►

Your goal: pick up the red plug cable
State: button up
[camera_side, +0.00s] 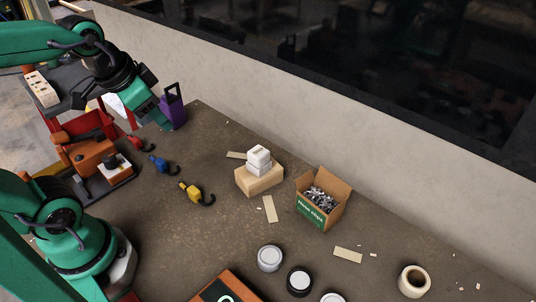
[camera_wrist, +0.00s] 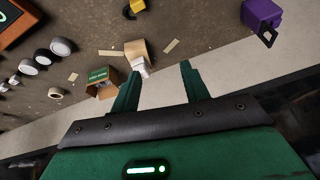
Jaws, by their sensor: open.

◄

→ **Written task**
Give an exact copy of the material, leaving out every picture.

→ **The completed task**
Your goal: pick up the red plug cable
State: button up
[camera_side, +0.00s] 
[camera_wrist, +0.00s] 
Jaws, by their sensor: open.

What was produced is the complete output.